# What the exercise asks
Output all lines exactly, with nothing added or dropped.

# Given material

......

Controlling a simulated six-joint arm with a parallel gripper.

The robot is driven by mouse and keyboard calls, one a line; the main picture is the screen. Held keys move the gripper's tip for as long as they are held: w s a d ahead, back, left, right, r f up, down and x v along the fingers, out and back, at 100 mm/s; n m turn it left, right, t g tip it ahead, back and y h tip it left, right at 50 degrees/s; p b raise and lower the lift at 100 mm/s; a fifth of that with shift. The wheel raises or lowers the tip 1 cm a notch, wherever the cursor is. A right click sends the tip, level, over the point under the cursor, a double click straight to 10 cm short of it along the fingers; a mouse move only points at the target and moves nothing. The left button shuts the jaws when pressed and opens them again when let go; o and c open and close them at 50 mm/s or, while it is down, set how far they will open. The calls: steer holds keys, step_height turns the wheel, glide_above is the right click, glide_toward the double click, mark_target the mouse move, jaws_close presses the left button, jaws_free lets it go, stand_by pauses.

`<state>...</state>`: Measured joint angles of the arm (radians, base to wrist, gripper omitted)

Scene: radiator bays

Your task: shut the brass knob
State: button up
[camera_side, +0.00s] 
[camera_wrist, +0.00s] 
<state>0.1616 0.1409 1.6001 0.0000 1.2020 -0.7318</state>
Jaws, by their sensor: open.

......

# Result
Controlling a simulated six-joint arm with a parallel gripper.

The robot is driven by mouse and keyboard calls, one a line; the main picture is the screen. Held keys move the gripper's tip for as long as they are held: w s a d ahead, back, left, right, r f up, down and x v along the fingers, out and back, at 100 mm/s; n m turn it left, right, t g tip it ahead, back and y h tip it left, right at 50 degrees/s; p b raise and lower the lift at 100 mm/s; a fifth of that with shift. The wheel raises or lowers the tip 1 cm a notch, wherever the cursor is. A right click sends the tip, level, over the point under the cursor, a double click straight to 10 cm short of it along the fingers; a mouse move only points at the target and moves nothing. The left button shuts the jaws when pressed and opens them again when let go; o and c open and close them at 50 mm/s or, while it is down, set how far they will open. The calls: steer holds keys, step_height turns the wheel, glide_above is the right click, glide_toward the double click, mark_target the mouse move, jaws_close presses the left button, jaws_free lets it go, stand_by pauses.

`<state>...</state>`: Measured joint angles of the arm (radians, base to wrist, gripper omitted)

Scene: radiator bays

Your task: shut the brass knob
State: button up
[camera_side, +0.00s] 
[camera_wrist, +0.00s] 
<state>0.1616 0.1409 1.6001 0.0000 1.2020 -0.7318</state>
Jaws, by their sensor: open.

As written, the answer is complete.